(GOAL): Read the lines below. Copy out any that hold the string "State".
========================
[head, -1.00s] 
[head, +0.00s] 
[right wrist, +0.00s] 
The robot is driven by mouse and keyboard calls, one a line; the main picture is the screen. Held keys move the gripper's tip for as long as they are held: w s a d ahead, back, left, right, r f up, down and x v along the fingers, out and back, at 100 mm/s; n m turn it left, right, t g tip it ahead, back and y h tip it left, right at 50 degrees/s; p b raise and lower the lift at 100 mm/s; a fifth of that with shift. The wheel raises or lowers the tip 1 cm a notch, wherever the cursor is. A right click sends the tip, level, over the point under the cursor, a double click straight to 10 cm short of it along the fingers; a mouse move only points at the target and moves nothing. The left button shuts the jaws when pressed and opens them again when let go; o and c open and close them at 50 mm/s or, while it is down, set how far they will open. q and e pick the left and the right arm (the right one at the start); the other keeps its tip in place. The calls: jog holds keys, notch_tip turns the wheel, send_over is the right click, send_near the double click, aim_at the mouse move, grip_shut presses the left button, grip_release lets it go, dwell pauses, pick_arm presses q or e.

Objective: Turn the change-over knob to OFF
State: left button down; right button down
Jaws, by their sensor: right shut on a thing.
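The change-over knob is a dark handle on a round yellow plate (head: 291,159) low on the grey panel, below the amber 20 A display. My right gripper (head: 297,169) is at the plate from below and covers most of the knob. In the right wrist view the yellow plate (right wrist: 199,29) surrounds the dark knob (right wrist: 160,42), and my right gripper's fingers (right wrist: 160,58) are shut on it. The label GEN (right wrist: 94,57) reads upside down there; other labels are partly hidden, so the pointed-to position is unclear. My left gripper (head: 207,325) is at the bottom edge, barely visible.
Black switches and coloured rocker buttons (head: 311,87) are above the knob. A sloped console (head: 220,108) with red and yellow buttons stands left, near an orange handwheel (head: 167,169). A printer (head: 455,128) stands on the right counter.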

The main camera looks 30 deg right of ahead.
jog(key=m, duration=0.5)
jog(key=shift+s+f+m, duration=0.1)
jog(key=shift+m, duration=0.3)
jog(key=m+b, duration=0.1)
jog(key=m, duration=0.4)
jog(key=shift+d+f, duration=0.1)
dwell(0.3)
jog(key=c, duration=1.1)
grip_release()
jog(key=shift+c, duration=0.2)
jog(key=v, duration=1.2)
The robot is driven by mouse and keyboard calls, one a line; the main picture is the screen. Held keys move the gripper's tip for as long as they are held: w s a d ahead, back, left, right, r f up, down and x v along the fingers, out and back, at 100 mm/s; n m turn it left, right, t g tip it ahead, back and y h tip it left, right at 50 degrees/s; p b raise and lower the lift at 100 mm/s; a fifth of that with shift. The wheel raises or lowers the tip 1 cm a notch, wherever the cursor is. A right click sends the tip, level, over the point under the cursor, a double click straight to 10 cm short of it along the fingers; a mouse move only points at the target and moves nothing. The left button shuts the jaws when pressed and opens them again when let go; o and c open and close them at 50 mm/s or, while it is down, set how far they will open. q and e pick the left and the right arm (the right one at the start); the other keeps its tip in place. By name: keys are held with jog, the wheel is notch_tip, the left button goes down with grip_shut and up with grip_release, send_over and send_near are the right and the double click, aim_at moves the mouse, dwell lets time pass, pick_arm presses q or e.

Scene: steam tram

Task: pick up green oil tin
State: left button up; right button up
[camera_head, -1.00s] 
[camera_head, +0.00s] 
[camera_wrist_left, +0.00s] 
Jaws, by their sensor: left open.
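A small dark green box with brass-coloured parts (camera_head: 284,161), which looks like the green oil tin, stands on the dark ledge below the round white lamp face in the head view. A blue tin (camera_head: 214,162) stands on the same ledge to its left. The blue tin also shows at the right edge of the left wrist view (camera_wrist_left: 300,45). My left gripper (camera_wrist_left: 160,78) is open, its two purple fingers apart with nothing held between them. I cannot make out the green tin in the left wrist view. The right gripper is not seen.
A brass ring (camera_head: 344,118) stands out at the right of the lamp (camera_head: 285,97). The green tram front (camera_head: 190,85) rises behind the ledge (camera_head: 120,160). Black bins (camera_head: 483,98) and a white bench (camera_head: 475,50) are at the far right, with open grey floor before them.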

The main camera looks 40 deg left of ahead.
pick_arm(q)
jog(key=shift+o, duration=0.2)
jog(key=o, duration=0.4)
========================
(TASK OUTPUT):
State: left button down; right button down
State: left button up; right button up

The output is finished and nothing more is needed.